Task brief
Will you transcribe the entries that follow, exactly and in full?

Given data
• • •

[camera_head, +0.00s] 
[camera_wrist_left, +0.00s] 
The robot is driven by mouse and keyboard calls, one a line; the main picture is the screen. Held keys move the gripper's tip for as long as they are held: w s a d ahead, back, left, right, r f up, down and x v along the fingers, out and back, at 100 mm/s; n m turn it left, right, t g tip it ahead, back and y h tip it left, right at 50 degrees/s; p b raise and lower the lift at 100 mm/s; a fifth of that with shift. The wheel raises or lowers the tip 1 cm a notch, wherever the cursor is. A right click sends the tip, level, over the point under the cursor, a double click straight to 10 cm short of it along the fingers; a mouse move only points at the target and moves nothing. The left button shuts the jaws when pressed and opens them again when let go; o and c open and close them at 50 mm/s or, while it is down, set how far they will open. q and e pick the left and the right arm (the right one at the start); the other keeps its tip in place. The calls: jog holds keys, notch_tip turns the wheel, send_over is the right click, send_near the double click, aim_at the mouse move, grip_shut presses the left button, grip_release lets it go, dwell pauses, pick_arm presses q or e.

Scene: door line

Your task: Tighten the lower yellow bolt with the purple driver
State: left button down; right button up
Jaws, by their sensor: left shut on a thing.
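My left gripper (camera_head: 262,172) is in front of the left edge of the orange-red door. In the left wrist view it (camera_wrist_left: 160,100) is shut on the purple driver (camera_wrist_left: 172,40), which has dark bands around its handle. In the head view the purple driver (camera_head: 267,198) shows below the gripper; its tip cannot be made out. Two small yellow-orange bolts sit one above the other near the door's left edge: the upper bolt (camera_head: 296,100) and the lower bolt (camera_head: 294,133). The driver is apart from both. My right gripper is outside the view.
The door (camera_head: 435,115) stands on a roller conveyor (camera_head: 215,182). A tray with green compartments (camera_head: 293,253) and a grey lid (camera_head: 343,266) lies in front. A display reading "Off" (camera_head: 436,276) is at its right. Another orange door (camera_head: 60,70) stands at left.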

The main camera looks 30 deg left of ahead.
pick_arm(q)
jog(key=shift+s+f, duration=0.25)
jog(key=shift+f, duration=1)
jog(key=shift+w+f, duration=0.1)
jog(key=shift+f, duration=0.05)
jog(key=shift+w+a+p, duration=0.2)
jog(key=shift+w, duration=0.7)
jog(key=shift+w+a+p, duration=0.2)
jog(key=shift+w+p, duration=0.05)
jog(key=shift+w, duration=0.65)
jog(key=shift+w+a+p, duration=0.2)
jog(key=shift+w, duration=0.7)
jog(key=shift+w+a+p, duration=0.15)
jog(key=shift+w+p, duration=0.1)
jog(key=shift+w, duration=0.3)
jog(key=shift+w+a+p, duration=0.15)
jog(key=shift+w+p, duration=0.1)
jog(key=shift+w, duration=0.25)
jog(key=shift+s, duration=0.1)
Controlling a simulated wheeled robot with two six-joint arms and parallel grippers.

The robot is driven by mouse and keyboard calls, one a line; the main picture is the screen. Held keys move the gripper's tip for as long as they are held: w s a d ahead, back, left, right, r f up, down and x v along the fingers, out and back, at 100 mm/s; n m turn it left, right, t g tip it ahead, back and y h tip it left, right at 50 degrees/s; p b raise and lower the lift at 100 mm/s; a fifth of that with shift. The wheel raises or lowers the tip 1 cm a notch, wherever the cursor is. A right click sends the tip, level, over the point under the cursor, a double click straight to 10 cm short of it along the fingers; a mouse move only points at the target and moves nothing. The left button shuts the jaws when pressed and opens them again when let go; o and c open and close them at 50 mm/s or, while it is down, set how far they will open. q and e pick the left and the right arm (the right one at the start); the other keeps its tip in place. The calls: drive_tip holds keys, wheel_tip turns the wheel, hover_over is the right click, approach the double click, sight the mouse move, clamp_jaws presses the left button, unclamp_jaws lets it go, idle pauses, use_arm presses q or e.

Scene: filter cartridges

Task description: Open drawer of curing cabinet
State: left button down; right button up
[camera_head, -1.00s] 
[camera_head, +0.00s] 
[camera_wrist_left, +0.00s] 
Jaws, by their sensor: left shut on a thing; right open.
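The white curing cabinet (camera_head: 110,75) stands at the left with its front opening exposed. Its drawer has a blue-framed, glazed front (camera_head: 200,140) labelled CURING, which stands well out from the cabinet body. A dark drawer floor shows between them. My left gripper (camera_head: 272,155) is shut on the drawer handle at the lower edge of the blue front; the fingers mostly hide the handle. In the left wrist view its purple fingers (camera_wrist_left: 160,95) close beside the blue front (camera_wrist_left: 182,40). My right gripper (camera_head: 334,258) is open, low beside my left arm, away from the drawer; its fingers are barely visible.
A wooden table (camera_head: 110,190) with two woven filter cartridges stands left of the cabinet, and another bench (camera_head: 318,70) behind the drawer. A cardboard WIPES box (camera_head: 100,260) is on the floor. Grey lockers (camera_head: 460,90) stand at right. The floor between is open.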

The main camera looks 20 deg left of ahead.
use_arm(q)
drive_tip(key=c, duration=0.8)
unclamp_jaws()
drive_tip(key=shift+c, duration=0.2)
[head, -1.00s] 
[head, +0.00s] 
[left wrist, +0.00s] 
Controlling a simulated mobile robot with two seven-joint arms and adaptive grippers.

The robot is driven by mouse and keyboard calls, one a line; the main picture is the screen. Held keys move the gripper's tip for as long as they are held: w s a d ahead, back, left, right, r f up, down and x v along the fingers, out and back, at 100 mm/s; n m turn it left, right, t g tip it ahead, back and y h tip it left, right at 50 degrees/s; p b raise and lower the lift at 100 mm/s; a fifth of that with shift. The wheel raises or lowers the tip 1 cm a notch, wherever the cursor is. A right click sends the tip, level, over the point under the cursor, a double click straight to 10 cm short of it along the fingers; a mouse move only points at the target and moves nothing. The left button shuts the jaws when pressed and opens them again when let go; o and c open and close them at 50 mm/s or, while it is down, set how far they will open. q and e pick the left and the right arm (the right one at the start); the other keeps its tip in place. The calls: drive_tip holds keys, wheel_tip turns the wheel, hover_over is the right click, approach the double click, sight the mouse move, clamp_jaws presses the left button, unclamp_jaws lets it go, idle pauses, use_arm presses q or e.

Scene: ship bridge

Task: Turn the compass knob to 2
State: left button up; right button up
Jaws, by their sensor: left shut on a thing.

• • •

Output
[camera_head, +0.00s] 
[camera_wrist_left, +0.00s] 
The robot is driven by mouse and keyboard calls, one a line; the main picture is the screen. Held keys move the gripper's tip for as long as they are held: w s a d ahead, back, left, right, r f up, down and x v along the fingers, out and back, at 100 mm/s; n m turn it left, right, t g tip it ahead, back and y h tip it left, right at 50 degrees/s; p b raise and lower the lift at 100 mm/s; a fifth of that with shift. The wheel raises or lowers the tip 1 cm a notch, wherever the cursor is. A right click sends the tip, level, over the point under the cursor, a double click straight to 10 cm short of it along the fingers; a mouse move only points at the target and moves nothing. The left button shuts the jaws when pressed and opens them again when let go; o and c open and close them at 50 mm/s or, while it is down, set how far they will open. q and e pick the left and the right arm (the right one at the start); the other keeps its tip in place. The calls: jog holds keys, notch_tip turns the wheel, send_over is the right click, send_near the double click, aim_at the mouse move, grip_shut presses the left button, grip_release lets it go, dwell pauses, pick_arm presses q or e.

Scene: door line

Your task: Tighten the lower yellow bolt with the purple driver
State: left button down; right button up
Jaws, by their sensor: left shut on a thing.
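My left gripper (camera_head: 262,172) is in front of the left edge of the orange-red door. In the left wrist view it (camera_wrist_left: 160,100) is shut on the purple driver (camera_wrist_left: 172,40), which has dark bands around its handle. In the head view the purple driver (camera_head: 267,198) shows below the gripper; its tip cannot be made out. Two small yellow-orange bolts sit one above the other near the door's left edge: the upper bolt (camera_head: 296,100) and the lower bolt (camera_head: 294,133). The driver is apart from both. My right gripper is outside the view.
The door (camera_head: 435,115) stands on a roller conveyor (camera_head: 215,182). A tray with green compartments (camera_head: 293,253) and a grey lid (camera_head: 343,266) lies in front. A display reading "Off" (camera_head: 436,276) is at its right. Another orange door (camera_head: 60,70) stands at left.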

The main camera looks 30 deg left of ahead.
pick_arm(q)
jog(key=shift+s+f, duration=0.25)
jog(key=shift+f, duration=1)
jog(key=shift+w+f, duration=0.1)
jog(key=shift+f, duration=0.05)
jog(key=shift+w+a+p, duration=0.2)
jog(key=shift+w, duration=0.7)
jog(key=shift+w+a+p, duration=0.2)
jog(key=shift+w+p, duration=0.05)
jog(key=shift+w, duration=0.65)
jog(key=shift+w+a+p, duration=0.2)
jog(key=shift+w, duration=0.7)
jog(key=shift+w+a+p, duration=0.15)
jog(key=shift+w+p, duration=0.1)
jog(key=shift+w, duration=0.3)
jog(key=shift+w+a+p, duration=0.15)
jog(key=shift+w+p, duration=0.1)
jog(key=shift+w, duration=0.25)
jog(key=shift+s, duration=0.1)
Controlling a simulated wheeled robot with two six-joint arms and parallel grippers.

The robot is driven by mouse and keyboard calls, one a line; the main picture is the screen. Held keys move the gripper's tip for as long as they are held: w s a d ahead, back, left, right, r f up, down and x v along the fingers, out and back, at 100 mm/s; n m turn it left, right, t g tip it ahead, back and y h tip it left, right at 50 degrees/s; p b raise and lower the lift at 100 mm/s; a fifth of that with shift. The wheel raises or lowers the tip 1 cm a notch, wherever the cursor is. A right click sends the tip, level, over the point under the cursor, a double click straight to 10 cm short of it along the fingers; a mouse move only points at the target and moves nothing. The left button shuts the jaws when pressed and opens them again when let go; o and c open and close them at 50 mm/s or, while it is down, set how far they will open. q and e pick the left and the right arm (the right one at the start); the other keeps its tip in place. The calls: drive_tip holds keys, wheel_tip turns the wheel, hover_over is the right click, approach the double click, sight the mouse move, clamp_jaws presses the left button, unclamp_jaws lets it go, idle pauses, use_arm presses q or e.

Scene: filter cartridges

Task description: Open drawer of curing cabinet
State: left button down; right button up
[camera_head, -1.00s] 
[camera_head, +0.00s] 
[camera_wrist_left, +0.00s] 
Jaws, by their sensor: left shut on a thing; right open.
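The white curing cabinet (camera_head: 110,75) stands at the left with its front opening exposed. Its drawer has a blue-framed, glazed front (camera_head: 200,140) labelled CURING, which stands well out from the cabinet body. A dark drawer floor shows between them. My left gripper (camera_head: 272,155) is shut on the drawer handle at the lower edge of the blue front; the fingers mostly hide the handle. In the left wrist view its purple fingers (camera_wrist_left: 160,95) close beside the blue front (camera_wrist_left: 182,40). My right gripper (camera_head: 334,258) is open, low beside my left arm, away from the drawer; its fingers are barely visible.
A wooden table (camera_head: 110,190) with two woven filter cartridges stands left of the cabinet, and another bench (camera_head: 318,70) behind the drawer. A cardboard WIPES box (camera_head: 100,260) is on the floor. Grey lockers (camera_head: 460,90) stand at right. The floor between is open.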

The main camera looks 20 deg left of ahead.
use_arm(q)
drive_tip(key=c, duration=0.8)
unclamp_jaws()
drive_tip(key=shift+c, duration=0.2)
[head, -1.00s] 
[head, +0.00s] 
[left wrist, +0.00s] 
Controlling a simulated mobile robot with two seven-joint arms and adaptive grippers.

The robot is driven by mouse and keyboard calls, one a line; the main picture is the screen. Held keys move the gripper's tip for as long as they are held: w s a d ahead, back, left, right, r f up, down and x v along the fingers, out and back, at 100 mm/s; n m turn it left, right, t g tip it ahead, back and y h tip it left, right at 50 degrees/s; p b raise and lower the lift at 100 mm/s; a fifth of that with shift. The wheel raises or lowers the tip 1 cm a notch, wherever the cursor is. A right click sends the tip, level, over the point under the cursor, a double click straight to 10 cm short of it along the fingers; a mouse move only points at the target and moves nothing. The left button shuts the jaws when pressed and opens them again when let go; o and c open and close them at 50 mm/s or, while it is down, set how far they will open. q and e pick the left and the right arm (the right one at the start); the other keeps its tip in place. The calls: drive_tip holds keys, wheel_tip turns the wheel, hover_over is the right click, approach the double click, sight the mouse move, clamp_jaws presses the left button, unclamp_jaws lets it go, idle pauses, use_arm presses q or e.

Scene: ship bridge

Task: Turn the compass knob to 2
State: left button up; right button up
Jaws, by their sensor: left shut on a thing.

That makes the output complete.